BENGALURU/SINGAPORE- Most Asian currencies and stocks closed the week lower, as a hawkish US interest rate outlook weighed on investor sentiment.
The Indonesian rupiah gained 0.6 percent on Friday after a five-session losing streak, but ended the week near a four-month low. Thailand’s baht was down 0.1 percent, its first weekly loss in five.
After the Federal Reserve cut interest rates as expected on Wednesday, central banks in Indonesia, Thailand, and Taiwan maintained status quo to address currency and global economic uncertainty concerns, while the Bangko Sentral ng Pilipinas cut rates.
The MSCI’s emerging markets currency index has plummeted 0.6 percent this week, threatening to hit a fresh four-month low if it breaks below Thursday’s low.
Meanwhile, Fed Chair Jerome Powell’s comments linking future rate cuts to inflation progress prompted investors to scale back policy easing expectations, implying only 37 basis points of cuts in 2025 and sending the dollar to a two-year high against major currencies.

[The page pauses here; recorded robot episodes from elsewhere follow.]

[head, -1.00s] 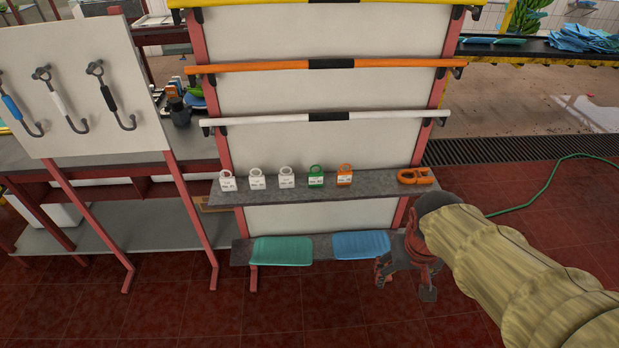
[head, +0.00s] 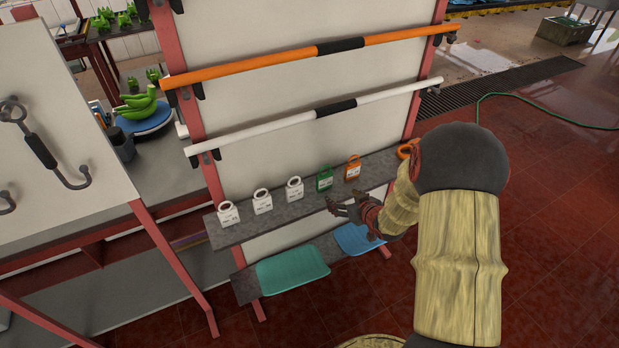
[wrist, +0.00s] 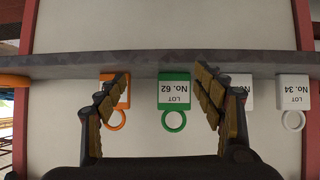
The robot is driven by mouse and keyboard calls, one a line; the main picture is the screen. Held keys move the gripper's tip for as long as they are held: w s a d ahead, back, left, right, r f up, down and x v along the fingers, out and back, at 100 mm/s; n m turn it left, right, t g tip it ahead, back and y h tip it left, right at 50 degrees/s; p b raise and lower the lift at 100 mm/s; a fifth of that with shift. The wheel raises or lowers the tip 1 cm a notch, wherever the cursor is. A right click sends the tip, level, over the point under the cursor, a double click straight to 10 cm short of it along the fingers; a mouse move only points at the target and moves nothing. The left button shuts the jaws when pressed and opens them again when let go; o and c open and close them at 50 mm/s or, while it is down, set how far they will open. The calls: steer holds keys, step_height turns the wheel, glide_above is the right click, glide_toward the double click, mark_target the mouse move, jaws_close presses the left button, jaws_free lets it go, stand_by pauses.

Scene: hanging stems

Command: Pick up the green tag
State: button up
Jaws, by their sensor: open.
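The green tag (head: 324,180) stands on the grey upper shelf (head: 240,234), between a white tag (head: 294,190) on its left and an orange tag (head: 352,168) on its right. In the wrist view the green tag (wrist: 174,92) appears upside down, reading "LOT No. 62", with its ring toward my gripper. My gripper (head: 338,204) is in front of the shelf, just below and right of the green tag. In the wrist view my gripper (wrist: 165,90) is open and empty, its fingers on either side of the green tag. Contact cannot be told.
In the wrist view the left finger overlaps the orange tag (wrist: 115,92) and the right finger overlaps a white tag. Below is a lower shelf with a teal pad (head: 292,270) and a blue pad (head: 357,239). A white bar (head: 285,125) runs above the tags.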

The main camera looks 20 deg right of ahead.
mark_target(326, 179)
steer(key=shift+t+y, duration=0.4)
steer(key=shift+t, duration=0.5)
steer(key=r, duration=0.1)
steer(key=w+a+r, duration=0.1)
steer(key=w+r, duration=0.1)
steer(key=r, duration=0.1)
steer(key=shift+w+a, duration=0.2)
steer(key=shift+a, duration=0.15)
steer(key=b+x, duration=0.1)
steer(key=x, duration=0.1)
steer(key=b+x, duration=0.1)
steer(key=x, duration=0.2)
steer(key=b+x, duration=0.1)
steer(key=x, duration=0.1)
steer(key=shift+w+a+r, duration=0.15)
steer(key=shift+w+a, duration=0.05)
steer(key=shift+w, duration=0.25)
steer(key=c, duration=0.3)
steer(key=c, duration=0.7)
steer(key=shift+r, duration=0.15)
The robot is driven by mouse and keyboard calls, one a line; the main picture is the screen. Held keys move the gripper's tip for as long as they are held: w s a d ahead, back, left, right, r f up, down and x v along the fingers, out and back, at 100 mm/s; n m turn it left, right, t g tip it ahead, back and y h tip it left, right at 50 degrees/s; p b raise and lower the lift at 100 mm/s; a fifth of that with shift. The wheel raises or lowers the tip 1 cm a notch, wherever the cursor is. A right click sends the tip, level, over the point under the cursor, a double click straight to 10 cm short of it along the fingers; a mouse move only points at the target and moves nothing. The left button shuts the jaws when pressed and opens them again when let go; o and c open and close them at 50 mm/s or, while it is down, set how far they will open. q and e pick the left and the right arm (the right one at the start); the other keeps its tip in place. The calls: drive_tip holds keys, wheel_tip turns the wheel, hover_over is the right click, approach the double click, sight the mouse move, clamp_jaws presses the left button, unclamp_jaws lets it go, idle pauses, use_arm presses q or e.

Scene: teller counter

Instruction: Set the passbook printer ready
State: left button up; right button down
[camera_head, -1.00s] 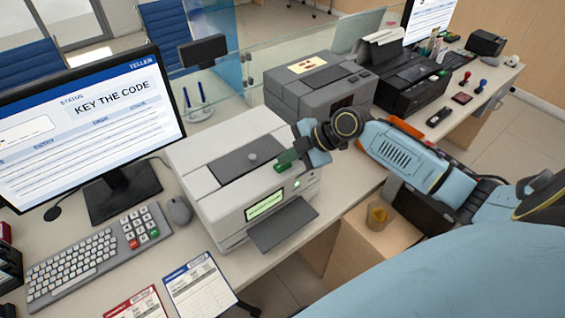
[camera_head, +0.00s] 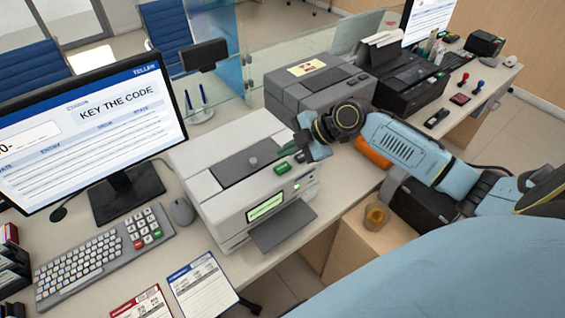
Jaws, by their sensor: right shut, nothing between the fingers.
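The passbook printer (camera_head: 222,200) stands on the counter in the middle of the head view. It is pale grey, with a dark panel and small knob (camera_head: 253,162) on top. Its front has a lit green display (camera_head: 265,206), a small green light (camera_head: 296,187) and a dark tray (camera_head: 284,226) sticking out. A green key (camera_head: 281,168) shows on its upper right edge. My right gripper (camera_head: 299,157) is shut and empty over that edge, close beside the key; contact cannot be told. The monitor (camera_head: 92,125) reads "KEY THE CODE". My left gripper is out of view.
A keyboard (camera_head: 104,255) and mouse (camera_head: 181,211) lie left of the printer. Printed cards (camera_head: 203,284) lie in front. A grey machine (camera_head: 318,88) and a black printer (camera_head: 413,82) stand behind my right arm. A glass screen (camera_head: 255,70) edges the counter.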

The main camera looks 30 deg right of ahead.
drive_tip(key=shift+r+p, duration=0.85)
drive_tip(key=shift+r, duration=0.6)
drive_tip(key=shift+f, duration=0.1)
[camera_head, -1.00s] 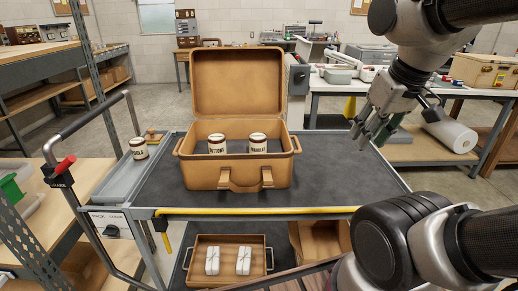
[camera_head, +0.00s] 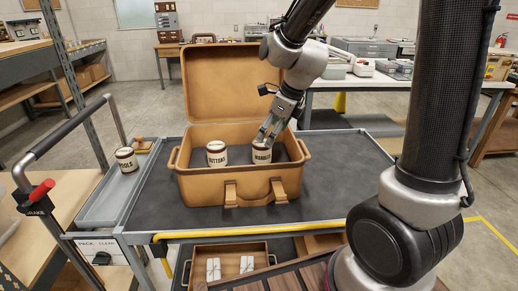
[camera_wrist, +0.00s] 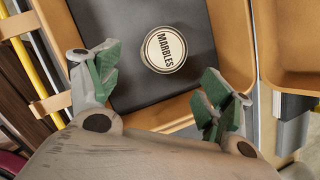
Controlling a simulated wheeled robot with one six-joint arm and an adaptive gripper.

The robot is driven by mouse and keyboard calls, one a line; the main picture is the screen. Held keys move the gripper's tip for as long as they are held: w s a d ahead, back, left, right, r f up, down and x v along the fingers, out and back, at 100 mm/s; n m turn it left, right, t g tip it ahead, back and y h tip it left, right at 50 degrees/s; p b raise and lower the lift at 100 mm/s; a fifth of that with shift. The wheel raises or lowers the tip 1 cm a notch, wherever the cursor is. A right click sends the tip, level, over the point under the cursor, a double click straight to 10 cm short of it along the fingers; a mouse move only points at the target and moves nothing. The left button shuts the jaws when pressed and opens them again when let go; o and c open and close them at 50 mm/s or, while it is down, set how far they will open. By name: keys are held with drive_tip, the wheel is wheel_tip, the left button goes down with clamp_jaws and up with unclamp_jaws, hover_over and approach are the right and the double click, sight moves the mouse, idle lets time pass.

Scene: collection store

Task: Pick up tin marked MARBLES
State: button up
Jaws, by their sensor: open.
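The tin marked MARBLES (camera_head: 262,151) stands upright in the right part of an open tan case (camera_head: 190,187). Its round cream lid (camera_wrist: 164,49) reads MARBLES in the wrist view. My gripper (camera_head: 267,136) is open just above this tin, its fingers pointing down in the head view. In the wrist view the green-padded fingers of my gripper (camera_wrist: 158,95) are spread wide, with the tin beyond them and nothing between the pads. A tin marked BUTTONS (camera_head: 216,153) stands left of it inside the case.
The case stands on a dark cart top (camera_head: 330,178) with its lid (camera_head: 226,85) raised behind. Another tin (camera_head: 126,159), its label partly turned, stands in a grey side tray (camera_head: 101,205). A tray with white tied bundles (camera_head: 247,264) is below.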

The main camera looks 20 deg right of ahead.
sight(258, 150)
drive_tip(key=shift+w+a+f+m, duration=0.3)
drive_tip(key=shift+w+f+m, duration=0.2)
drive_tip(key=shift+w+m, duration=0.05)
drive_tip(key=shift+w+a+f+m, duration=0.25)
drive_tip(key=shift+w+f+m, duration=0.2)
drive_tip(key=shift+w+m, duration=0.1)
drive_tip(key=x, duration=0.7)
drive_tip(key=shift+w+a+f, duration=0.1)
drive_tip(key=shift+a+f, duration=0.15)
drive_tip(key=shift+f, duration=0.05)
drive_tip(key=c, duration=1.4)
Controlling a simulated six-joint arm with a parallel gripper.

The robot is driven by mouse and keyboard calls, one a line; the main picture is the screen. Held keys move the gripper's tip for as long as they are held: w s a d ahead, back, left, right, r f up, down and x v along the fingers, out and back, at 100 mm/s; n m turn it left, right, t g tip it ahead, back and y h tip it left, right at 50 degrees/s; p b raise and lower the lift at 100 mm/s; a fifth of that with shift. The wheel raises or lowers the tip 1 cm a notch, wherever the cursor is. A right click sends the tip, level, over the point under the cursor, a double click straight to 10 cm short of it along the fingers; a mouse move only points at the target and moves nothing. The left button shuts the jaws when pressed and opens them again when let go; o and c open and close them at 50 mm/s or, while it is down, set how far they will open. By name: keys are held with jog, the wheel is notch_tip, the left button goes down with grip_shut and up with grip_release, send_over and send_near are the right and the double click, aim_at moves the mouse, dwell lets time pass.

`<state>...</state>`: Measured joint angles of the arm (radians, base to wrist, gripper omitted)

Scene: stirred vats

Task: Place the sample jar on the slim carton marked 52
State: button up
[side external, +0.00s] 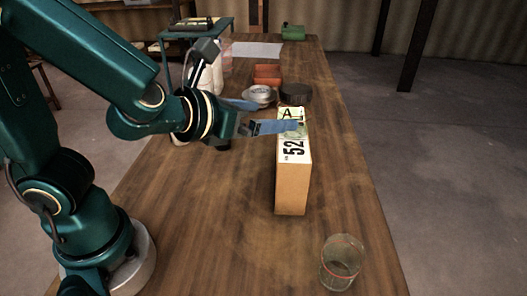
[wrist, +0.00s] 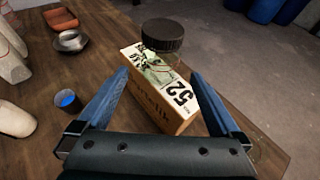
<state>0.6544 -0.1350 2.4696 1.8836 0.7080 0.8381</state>
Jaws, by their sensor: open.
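The slim carton (side external: 291,190) stands on the wooden table, with a white label and a large 52 on its top face. It also shows in the wrist view (wrist: 155,106). A small clear jar with greenish contents (wrist: 156,72) appears to rest on the carton's top, toward the far end. It is partly hidden by a finger in the side view. My gripper (side external: 279,115) is open, with its blue fingers reaching over the carton. In the wrist view the jar lies between and slightly beyond the fingertips, with no visible contact.
An empty clear glass (side external: 340,264) stands near the table's front right. White bottles (wrist: 12,58) stand left. The front middle table is clear.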

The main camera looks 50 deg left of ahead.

Central bankers across Asia, from South Korea to India to Indonesia, swiftly responded on Thursday, intervening in markets by selling dollars to defend their currencies.
Emerging-market assets are likely to remain under pressure as long as the US dollar and Treasury yields stay elevated and the threat of tariffs from the Trump administration persists.
“As a result of the incoming trade tariffs next year contributing to stronger re-inflation bias, we expect the US dollar to strengthen further against most major FX peers in 1H25,” said Heng Koon How, head of markets strategy at UOB in Singapore.
“Asian FX are expected to perform even weaker, to fall alongside the Chinese yuan for the first three quarters of 2025 before stabilizing in 4Q25.”
The Philippine peso and Manila stocks rose 0.4 percent and 0.2 percent, respectively, after BSP Governor Eli Remolona said the central bank was open to cutting rates at its first policy meeting in 2025.